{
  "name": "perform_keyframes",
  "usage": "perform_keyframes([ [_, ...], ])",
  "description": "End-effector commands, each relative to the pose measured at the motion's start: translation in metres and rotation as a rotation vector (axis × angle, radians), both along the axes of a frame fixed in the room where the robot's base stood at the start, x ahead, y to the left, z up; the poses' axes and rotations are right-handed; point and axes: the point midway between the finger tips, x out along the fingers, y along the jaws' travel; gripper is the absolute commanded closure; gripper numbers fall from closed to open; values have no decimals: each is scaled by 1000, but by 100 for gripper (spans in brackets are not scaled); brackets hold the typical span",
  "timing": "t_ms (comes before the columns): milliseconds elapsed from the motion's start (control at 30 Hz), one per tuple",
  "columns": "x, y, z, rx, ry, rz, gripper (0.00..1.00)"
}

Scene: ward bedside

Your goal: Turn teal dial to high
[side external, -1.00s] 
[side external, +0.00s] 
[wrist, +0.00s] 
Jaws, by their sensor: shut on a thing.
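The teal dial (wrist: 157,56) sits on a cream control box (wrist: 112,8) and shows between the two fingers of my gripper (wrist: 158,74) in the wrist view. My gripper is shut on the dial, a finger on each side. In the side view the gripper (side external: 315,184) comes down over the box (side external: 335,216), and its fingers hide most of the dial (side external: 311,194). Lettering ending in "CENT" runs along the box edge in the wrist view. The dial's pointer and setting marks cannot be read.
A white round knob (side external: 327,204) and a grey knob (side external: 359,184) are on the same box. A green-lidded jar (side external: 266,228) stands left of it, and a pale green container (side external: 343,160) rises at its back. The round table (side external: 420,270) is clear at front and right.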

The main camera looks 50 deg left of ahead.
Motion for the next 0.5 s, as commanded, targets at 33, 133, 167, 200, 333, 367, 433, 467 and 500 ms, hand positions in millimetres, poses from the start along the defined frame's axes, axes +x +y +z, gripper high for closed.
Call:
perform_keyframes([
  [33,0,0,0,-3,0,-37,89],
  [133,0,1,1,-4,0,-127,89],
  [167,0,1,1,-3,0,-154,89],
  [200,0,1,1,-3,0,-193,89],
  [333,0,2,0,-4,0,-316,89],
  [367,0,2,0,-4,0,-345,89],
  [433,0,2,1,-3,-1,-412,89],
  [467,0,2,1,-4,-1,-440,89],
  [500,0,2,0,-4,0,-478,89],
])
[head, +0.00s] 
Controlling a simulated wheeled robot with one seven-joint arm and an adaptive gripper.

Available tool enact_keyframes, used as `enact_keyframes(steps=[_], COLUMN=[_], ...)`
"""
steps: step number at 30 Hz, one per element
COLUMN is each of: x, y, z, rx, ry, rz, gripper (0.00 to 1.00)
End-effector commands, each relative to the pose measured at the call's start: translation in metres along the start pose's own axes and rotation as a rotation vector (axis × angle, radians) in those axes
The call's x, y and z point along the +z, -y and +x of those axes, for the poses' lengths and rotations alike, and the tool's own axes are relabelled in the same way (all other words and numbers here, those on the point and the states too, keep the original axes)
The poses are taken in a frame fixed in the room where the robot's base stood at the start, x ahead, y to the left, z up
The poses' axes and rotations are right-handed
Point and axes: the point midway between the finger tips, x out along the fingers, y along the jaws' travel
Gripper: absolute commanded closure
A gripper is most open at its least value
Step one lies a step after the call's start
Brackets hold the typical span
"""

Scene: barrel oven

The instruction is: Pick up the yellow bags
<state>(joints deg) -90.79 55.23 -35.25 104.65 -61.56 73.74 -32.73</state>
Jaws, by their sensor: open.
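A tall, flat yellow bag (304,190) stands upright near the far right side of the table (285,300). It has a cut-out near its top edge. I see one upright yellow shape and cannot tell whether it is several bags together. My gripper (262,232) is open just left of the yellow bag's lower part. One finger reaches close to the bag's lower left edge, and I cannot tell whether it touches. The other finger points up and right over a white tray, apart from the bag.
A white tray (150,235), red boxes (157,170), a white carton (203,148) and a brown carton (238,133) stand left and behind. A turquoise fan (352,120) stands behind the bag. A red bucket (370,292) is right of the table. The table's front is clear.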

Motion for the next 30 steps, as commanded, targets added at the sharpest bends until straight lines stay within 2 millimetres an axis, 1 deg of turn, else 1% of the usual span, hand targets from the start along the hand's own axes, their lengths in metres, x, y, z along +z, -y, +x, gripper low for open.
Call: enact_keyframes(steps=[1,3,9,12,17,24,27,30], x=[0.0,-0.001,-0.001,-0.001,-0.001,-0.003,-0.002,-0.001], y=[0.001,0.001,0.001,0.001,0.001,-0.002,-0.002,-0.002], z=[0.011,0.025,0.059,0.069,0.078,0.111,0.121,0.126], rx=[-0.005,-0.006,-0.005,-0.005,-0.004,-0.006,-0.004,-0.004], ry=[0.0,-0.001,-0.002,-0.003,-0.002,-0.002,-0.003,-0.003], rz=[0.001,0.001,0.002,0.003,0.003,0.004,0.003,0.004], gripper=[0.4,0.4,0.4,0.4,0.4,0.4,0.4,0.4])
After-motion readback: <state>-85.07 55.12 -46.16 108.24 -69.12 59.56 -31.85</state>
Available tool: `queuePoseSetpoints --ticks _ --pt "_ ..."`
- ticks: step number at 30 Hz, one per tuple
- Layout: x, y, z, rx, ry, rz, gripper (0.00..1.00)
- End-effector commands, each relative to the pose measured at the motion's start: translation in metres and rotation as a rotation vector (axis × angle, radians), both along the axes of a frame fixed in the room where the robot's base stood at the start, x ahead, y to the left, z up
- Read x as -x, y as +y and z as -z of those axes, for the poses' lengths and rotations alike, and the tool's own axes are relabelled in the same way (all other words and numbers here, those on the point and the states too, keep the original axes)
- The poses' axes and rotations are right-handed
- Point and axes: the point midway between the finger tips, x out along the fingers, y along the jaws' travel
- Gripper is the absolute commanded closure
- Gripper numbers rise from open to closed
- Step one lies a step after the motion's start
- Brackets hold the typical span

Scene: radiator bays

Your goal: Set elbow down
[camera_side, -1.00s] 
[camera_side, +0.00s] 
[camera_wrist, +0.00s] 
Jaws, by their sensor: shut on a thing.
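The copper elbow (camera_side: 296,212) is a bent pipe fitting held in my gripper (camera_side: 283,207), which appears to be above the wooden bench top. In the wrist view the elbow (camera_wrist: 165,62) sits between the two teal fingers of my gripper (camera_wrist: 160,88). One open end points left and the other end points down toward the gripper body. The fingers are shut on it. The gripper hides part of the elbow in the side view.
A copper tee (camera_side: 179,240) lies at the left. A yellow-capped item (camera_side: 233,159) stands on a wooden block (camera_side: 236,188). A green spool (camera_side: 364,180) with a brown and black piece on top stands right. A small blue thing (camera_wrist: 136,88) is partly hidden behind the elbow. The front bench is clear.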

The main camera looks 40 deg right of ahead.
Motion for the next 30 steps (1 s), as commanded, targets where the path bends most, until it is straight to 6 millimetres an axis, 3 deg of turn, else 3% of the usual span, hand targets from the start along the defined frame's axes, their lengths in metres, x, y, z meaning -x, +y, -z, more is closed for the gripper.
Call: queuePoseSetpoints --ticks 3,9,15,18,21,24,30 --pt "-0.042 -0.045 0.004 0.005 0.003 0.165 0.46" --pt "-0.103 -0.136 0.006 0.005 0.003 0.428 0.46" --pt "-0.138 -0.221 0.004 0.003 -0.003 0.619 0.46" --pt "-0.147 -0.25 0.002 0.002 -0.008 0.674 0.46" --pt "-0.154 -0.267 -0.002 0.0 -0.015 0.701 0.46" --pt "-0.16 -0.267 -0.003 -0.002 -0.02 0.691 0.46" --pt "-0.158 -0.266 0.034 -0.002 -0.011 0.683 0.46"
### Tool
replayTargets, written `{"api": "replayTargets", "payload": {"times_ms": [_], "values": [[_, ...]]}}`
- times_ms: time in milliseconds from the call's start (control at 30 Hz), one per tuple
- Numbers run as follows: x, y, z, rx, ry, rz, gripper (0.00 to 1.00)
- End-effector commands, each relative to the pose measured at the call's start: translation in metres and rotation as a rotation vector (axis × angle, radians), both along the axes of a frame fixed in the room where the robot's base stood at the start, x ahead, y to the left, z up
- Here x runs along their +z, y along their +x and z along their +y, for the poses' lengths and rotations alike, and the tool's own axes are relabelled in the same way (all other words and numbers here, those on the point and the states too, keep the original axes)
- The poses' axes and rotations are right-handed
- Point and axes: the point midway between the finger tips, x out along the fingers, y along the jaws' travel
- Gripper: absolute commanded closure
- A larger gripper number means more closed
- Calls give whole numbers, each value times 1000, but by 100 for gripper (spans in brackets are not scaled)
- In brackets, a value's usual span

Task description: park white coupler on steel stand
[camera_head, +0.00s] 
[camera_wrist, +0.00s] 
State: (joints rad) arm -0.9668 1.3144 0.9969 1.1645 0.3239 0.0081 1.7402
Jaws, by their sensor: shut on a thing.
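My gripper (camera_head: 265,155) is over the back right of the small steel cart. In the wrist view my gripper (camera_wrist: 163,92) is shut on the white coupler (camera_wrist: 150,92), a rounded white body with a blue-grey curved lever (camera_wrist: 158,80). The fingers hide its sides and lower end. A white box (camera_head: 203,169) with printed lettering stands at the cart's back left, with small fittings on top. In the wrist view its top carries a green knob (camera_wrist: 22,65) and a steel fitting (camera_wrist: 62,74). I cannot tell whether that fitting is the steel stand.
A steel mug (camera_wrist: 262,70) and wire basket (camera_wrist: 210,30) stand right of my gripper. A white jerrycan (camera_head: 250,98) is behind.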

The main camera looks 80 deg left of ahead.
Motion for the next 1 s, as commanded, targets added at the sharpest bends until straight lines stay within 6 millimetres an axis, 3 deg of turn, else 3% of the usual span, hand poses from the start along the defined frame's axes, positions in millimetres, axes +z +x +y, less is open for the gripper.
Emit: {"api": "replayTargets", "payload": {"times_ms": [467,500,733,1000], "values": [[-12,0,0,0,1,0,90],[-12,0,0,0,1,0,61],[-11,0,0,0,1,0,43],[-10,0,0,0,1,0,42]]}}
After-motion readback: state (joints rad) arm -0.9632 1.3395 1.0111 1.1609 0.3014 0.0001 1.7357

.....

In the listing above, locate each line with "lines" and copy it.

Motion for the next 30 steps, as commanded, targets added at the sharpest bends until straight lines stay within 2 millimetres an axis, 1 deg of turn, else 1% of the usual span, hand targets from the start along the hand's own axes, their lengths in metres, x, y, z along +z, -y, +x, gripper low for open.
Motion for the next 1 s, as commanded, targets added at the sharpest bends until straight lines stay within 6 millimetres an axis, 3 deg of turn, else 3% of the usual span, hand poses from the start along the defined frame's axes, positions in millimetres, axes +z +x +y, less is open for the gripper.

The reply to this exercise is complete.